アニメーター志望にお勧めのアニメとして、最後に紹介するのがスタジオジブリの『海がきこえる』です。

本作は最もマイナーなスタジオジブリ作品かもしれません。宮崎駿や高畑勲は制作に参加しておらず、劇場アニメではなく長編テレビアニメとして公開されたため、話題にもならなかったからです。

『海がきこえる』は氷室冴子による小説が原作で、1993年に90分間のスペシャルアニメが日本テレビで放送されました。制作スタッフはほとんどが若手で、監督は外部のアニメーターを起用。そのほかのジブリ作品とは一味違った作品に仕上がっています。

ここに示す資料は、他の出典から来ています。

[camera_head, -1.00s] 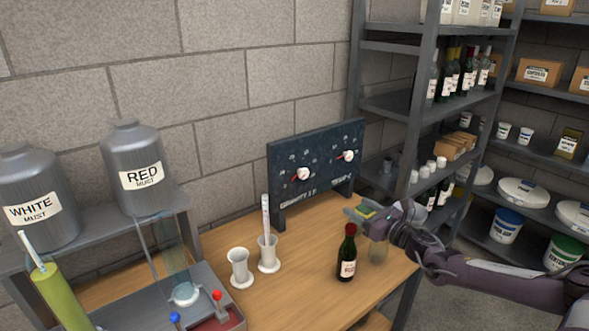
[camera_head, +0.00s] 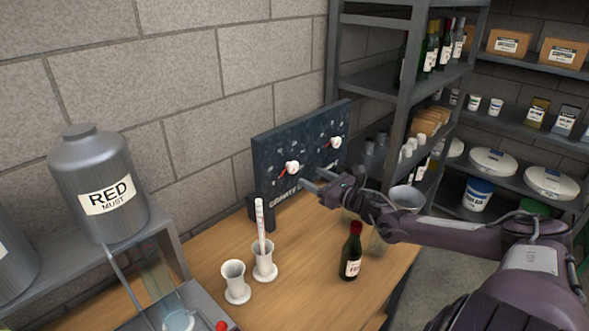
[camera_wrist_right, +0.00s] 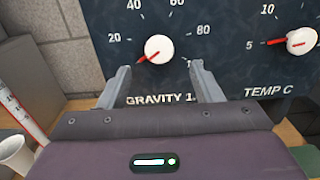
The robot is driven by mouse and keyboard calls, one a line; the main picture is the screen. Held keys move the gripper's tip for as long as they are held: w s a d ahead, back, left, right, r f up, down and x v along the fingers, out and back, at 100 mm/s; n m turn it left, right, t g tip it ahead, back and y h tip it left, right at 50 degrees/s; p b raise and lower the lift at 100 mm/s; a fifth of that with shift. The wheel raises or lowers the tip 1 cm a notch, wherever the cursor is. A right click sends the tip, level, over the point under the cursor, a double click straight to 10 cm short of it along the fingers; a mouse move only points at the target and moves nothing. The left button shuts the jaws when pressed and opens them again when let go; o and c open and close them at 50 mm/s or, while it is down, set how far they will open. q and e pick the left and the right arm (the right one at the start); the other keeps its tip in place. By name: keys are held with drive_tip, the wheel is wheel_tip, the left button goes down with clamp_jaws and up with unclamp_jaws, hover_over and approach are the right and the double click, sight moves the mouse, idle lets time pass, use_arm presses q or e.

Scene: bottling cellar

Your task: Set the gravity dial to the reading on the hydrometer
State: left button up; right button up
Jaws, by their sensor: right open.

ジャンルは恋愛モノでして、作中に未成年の飲酒シーンや喫煙シーンがあることから、今後、金曜ロードショーで放送される可能性は低いです。そのため、DVDで視聴するか、VPNで海外のNetflixから視聴するのが一般的です。

『海がきこえる』の素晴らしいところは、圧倒的な画面構成力にあります。と言うのも、本作はクライマックスのシーンを除いて、基本的にFIXでしか構成されていません。パンやチルトはほとんど用いられておらず、辛うじてズームが用いられている程度です。

しかし、ほとんどFIXで構成されているにもかかわらず、映像に飽きることはありません。全てのカットが一枚絵として完成されているからでしょう。
かと言って、撮影や効果に頼ることはなく、純粋な手描きアニメで勝負しています。

そして、そこから到達するクライマックスのシーンの感動は何とも言えません。

本作は高校生と大学生の恋愛をベースにした作品で、思い出を思い出すこと自体が思い出になっている20代や30代の方々に刺さる作品となっています。

また、音楽も秀逸で、近年大流行中のLo-Fiの原点的な作品であるともに、チルな雰囲気を醸し出す劇伴が、一周回って現代的です。

スタジオジブリの若手スタッフによる意欲的な作品は是非とも視聴しておきたいところで、もっと言えば、スタジオジブリ作品は全部視聴してもいいでしょう。